*WHAT IS ASKED*.
Restate verbatim the lines between the one holding "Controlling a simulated" and the one holding "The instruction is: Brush", both included, and no others.

*DATA BLOCK*.
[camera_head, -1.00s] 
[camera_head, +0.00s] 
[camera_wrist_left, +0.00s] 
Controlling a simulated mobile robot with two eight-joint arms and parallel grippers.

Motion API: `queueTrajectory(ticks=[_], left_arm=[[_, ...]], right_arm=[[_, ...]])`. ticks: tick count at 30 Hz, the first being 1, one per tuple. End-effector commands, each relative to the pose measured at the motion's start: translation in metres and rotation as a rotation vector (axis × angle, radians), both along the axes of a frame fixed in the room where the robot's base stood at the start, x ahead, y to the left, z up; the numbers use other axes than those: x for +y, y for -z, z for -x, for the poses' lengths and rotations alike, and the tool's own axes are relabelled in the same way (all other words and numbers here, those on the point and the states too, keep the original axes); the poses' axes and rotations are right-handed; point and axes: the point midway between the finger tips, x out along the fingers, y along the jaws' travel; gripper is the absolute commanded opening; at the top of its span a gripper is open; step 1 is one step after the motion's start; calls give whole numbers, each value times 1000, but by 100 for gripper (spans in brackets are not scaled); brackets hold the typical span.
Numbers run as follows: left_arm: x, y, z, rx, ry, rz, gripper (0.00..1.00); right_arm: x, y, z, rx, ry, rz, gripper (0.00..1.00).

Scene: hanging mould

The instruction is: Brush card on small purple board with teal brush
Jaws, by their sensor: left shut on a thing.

*ANSWER TO THE TASK*.
Controlling a simulated mobile robot with two eight-joint arms and parallel grippers.

Motion API: `queueTrajectory(ticks=[_], left_arm=[[_, ...]], right_arm=[[_, ...]])`. ticks: tick count at 30 Hz, the first being 1, one per tuple. End-effector commands, each relative to the pose measured at the motion's start: translation in metres and rotation as a rotation vector (axis × angle, radians), both along the axes of a frame fixed in the room where the robot's base stood at the start, x ahead, y to the left, z up; the numbers use other axes than those: x for +y, y for -z, z for -x, for the poses' lengths and rotations alike, and the tool's own axes are relabelled in the same way (all other words and numbers here, those on the point and the states too, keep the original axes); the poses' axes and rotations are right-handed; point and axes: the point midway between the finger tips, x out along the fingers, y along the jaws' travel; gripper is the absolute commanded opening; at the top of its span a gripper is open; step 1 is one step after the motion's start; calls give whole numbers, each value times 1000, but by 100 for gripper (spans in brackets are not scaled); brackets hold the typical span.
Numbers run as follows: left_arm: x, y, z, rx, ry, rz, gripper (0.00..1.00); right_arm: x, y, z, rx, ry, rz, gripper (0.00..1.00).

Scene: hanging mould

The instruction is: Brush card on small purple board with teal brush

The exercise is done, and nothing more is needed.